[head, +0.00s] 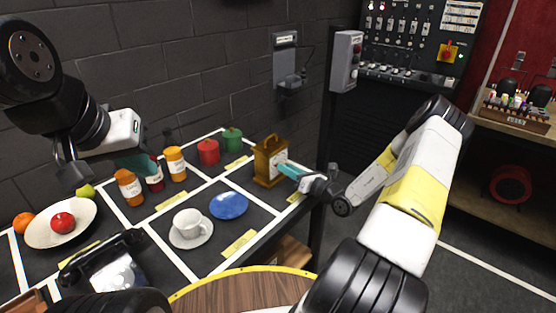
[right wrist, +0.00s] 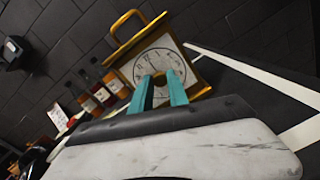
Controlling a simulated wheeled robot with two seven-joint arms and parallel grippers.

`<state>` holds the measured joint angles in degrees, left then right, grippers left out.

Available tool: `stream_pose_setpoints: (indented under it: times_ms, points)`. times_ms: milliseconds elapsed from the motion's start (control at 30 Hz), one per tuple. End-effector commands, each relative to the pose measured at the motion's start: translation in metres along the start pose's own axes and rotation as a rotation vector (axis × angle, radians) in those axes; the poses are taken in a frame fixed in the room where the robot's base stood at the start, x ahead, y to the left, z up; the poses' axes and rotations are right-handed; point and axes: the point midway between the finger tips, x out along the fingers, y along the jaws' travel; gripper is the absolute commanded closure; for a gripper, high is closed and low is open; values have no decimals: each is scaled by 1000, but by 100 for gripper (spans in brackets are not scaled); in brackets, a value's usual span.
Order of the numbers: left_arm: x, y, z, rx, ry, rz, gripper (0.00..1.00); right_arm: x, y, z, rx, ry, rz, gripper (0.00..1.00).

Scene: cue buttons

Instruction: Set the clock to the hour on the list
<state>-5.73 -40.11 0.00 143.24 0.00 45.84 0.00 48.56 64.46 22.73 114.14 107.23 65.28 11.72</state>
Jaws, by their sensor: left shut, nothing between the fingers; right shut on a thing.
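The clock (head: 267,164) is a wooden, gold-brown case with a top handle, standing upright at the right end of the dark table. Its white face shows large in the right wrist view (right wrist: 157,58). My right gripper (head: 285,167) is at the clock's face, its teal fingers (right wrist: 160,88) shut on something at the dial, probably a hand; the fingers hide the lower middle of the dial. The hour shown is too small to tell. My left gripper (head: 150,166) is shut and empty above the jars at the left. I cannot make out a list with readable hours.
A blue plate (head: 229,205), a white cup (head: 188,223), red (head: 209,152) and green (head: 232,140) canisters, and orange-capped jars (head: 129,187) stand on the table. A fruit plate (head: 62,223) is at left. A wall panel (head: 410,40) is behind.

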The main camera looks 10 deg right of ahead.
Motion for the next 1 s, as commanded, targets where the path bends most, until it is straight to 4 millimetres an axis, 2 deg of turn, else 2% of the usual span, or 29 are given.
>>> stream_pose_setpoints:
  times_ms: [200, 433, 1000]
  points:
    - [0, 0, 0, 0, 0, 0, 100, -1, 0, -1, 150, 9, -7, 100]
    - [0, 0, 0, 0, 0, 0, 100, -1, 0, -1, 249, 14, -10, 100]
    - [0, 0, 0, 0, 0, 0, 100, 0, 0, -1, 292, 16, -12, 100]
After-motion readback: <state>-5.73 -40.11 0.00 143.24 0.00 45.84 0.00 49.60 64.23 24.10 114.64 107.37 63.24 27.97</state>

-------------------------

Set exercise
Retype, exactly and only, the lines running from the one with "Motion for the" through the final line of the listing above.

Solution for this problem
Motion for the next 1 s, as commanded, targets where the path bends most, until it is straight to 4 millimetres an axis, 2 deg of turn, else 2% of the usual span, or 29 are given.
>>> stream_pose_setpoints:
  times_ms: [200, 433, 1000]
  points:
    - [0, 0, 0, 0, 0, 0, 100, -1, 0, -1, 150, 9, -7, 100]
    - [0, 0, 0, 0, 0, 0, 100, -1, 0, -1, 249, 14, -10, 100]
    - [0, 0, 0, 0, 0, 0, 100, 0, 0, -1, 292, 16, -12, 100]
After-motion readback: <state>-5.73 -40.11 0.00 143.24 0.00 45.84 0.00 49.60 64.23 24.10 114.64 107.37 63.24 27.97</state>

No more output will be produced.